# INSTRUCTIONS TO FOLLOW:
Write out each line of the listing as it stands, without the images.

=== EXTRACTED MATERIAL ===

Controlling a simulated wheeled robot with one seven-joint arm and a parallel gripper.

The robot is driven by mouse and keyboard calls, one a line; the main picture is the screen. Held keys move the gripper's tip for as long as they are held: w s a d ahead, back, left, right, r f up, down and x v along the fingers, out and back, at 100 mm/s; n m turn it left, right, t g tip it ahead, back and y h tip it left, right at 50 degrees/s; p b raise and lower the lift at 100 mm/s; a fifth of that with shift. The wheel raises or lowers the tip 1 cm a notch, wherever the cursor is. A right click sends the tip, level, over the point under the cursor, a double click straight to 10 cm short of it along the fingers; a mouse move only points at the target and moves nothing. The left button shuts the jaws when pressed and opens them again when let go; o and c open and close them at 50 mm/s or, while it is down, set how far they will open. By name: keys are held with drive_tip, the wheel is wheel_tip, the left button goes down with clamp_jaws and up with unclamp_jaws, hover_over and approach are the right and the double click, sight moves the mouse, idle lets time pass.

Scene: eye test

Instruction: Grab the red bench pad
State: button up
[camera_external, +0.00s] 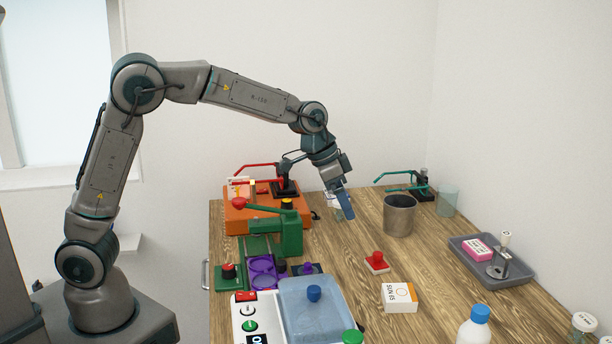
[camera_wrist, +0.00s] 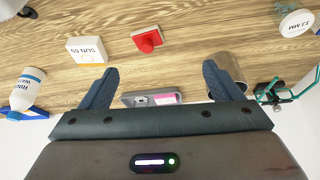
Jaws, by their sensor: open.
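The red bench pad (camera_external: 377,267) is a small red square with a red knob on top. It lies on the wooden table between the metal cup and the white box. In the wrist view the pad (camera_wrist: 148,39) shows above the gap between my fingers, apart from them. My gripper (camera_external: 345,208) hangs above the table, up and to the left of the pad in the external view. In the wrist view my gripper (camera_wrist: 160,70) has its two blue fingers spread wide, with nothing held between them.
A metal cup (camera_external: 399,217) stands behind the pad, and a white box (camera_external: 399,298) lies in front. A grey tray (camera_external: 512,276) with a pink box is at right. A blue-capped bottle (camera_external: 475,328) stands at the front. Green and orange devices crowd the left. Bare wood surrounds the pad.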

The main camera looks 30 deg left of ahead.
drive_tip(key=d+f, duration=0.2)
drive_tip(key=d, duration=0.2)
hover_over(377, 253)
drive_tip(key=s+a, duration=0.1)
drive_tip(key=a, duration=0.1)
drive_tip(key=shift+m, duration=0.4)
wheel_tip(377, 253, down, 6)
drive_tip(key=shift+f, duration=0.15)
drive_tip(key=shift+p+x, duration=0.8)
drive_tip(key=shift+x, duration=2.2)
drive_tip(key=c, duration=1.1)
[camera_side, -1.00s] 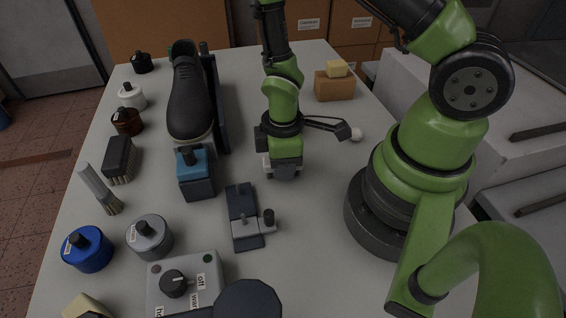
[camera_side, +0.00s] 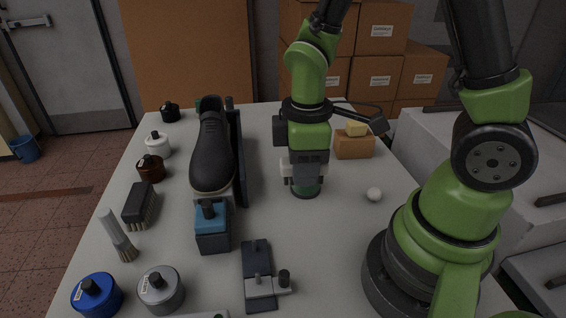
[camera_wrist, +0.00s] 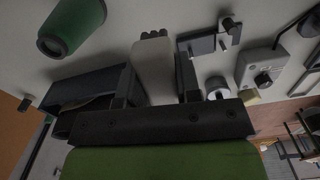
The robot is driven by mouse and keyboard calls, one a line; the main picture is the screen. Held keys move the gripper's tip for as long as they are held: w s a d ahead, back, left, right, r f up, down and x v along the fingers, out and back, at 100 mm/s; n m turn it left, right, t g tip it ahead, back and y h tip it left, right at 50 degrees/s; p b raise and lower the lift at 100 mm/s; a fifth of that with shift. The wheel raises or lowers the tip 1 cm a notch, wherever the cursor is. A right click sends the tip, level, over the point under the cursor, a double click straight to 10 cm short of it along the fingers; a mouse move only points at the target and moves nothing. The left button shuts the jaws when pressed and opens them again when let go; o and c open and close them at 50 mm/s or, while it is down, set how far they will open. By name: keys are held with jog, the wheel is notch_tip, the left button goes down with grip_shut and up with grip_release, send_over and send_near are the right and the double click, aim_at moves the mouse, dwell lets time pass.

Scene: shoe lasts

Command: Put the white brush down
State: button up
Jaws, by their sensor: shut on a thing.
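My gripper (camera_side: 307,172) is right of the black shoe (camera_side: 212,150) in the side view. Its jaws (camera_wrist: 155,80) are shut on the white brush (camera_wrist: 153,72) in the wrist view. Dark bristle tufts show at the brush's far end. In the side view a pale part of it (camera_side: 284,168) shows beside the jaws, and most is hidden. A green cup-like thing (camera_side: 306,190) shows just below the gripper; it also appears at upper left in the wrist view (camera_wrist: 72,28). I cannot tell whether the brush touches the table.
A blue-topped block (camera_side: 212,228) and a dark grey fixture (camera_side: 260,278) stand nearer the camera. Jars and brushes line the left edge. Bare table (camera_side: 330,250) lies in front of the gripper.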

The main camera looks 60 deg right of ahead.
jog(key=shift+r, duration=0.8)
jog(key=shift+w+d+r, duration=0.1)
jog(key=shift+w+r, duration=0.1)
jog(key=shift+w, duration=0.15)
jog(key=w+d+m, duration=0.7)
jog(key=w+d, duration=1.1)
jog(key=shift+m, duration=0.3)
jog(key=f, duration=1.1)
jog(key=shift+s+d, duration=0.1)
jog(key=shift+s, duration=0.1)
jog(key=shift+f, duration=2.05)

===

# FINISHED TASK:
Controlling a simulated wheeled robot with one seven-joint arm and a parallel gripper.

The robot is driven by mouse and keyboard calls, one a line; the main picture is the screen. Held keys move the gripper's tip for as long as they are held: w s a d ahead, back, left, right, r f up, down and x v along the fingers, out and back, at 100 mm/s; n m turn it left, right, t g tip it ahead, back and y h tip it left, right at 50 degrees/s; p b raise and lower the lift at 100 mm/s; a fifth of that with shift. The wheel raises or lowers the tip 1 cm a notch, wherever the cursor is. A right click sends the tip, level, over the point under the cursor, a double click straight to 10 cm short of it along the fingers; a mouse move only points at the target and moves nothing. The left button shuts the jaws when pressed and opens them again when let go; o and c open and close them at 50 mm/s or, while it is down, set how far they will open. By name: keys are held with drive_tip, the wheel is wheel_tip, the left button goes down with clamp_jaws and up with unclamp_jaws, hover_over and approach are the right and the double click, sight moves the mouse, idle lets time pass.

Scene: eye test

Instruction: Grab the red bench pad
State: button up
[camera_external, +0.00s] 
[camera_wrist, +0.00s] 
Jaws, by their sensor: open.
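The red bench pad (camera_external: 377,267) is a small red square with a red knob on top. It lies on the wooden table between the metal cup and the white box. In the wrist view the pad (camera_wrist: 148,39) shows above the gap between my fingers, apart from them. My gripper (camera_external: 345,208) hangs above the table, up and to the left of the pad in the external view. In the wrist view my gripper (camera_wrist: 160,70) has its two blue fingers spread wide, with nothing held between them.
A metal cup (camera_external: 399,217) stands behind the pad, and a white box (camera_external: 399,298) lies in front. A grey tray (camera_external: 512,276) with a pink box is at right. A blue-capped bottle (camera_external: 475,328) stands at the front. Green and orange devices crowd the left. Bare wood surrounds the pad.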

The main camera looks 30 deg left of ahead.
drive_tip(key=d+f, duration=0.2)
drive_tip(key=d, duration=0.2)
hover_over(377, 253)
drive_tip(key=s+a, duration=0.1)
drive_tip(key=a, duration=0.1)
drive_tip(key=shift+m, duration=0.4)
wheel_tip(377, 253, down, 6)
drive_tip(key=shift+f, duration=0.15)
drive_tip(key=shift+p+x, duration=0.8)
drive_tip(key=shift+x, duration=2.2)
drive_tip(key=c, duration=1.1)
[camera_side, -1.00s] 
[camera_side, +0.00s] 
[camera_wrist, +0.00s] 
The robot is driven by mouse and keyboard calls, one a line; the main picture is the screen. Held keys move the gripper's tip for as long as they are held: w s a d ahead, back, left, right, r f up, down and x v along the fingers, out and back, at 100 mm/s; n m turn it left, right, t g tip it ahead, back and y h tip it left, right at 50 degrees/s; p b raise and lower the lift at 100 mm/s; a fifth of that with shift. The wheel raises or lowers the tip 1 cm a notch, wherever the cursor is. A right click sends the tip, level, over the point under the cursor, a double click straight to 10 cm short of it along the fingers; a mouse move only points at the target and moves nothing. The left button shuts the jaws when pressed and opens them again when let go; o and c open and close them at 50 mm/s or, while it is down, set how far they will open. By name: keys are held with jog, the wheel is notch_tip, the left button goes down with grip_shut and up with grip_release, send_over and send_near are the right and the double click, aim_at moves the mouse, dwell lets time pass.

Scene: shoe lasts

Command: Put the white brush down
State: button up
Jaws, by their sensor: shut on a thing.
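My gripper (camera_side: 307,172) is right of the black shoe (camera_side: 212,150) in the side view. Its jaws (camera_wrist: 155,80) are shut on the white brush (camera_wrist: 153,72) in the wrist view. Dark bristle tufts show at the brush's far end. In the side view a pale part of it (camera_side: 284,168) shows beside the jaws, and most is hidden. A green cup-like thing (camera_side: 306,190) shows just below the gripper; it also appears at upper left in the wrist view (camera_wrist: 72,28). I cannot tell whether the brush touches the table.
A blue-topped block (camera_side: 212,228) and a dark grey fixture (camera_side: 260,278) stand nearer the camera. Jars and brushes line the left edge. Bare table (camera_side: 330,250) lies in front of the gripper.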

The main camera looks 60 deg right of ahead.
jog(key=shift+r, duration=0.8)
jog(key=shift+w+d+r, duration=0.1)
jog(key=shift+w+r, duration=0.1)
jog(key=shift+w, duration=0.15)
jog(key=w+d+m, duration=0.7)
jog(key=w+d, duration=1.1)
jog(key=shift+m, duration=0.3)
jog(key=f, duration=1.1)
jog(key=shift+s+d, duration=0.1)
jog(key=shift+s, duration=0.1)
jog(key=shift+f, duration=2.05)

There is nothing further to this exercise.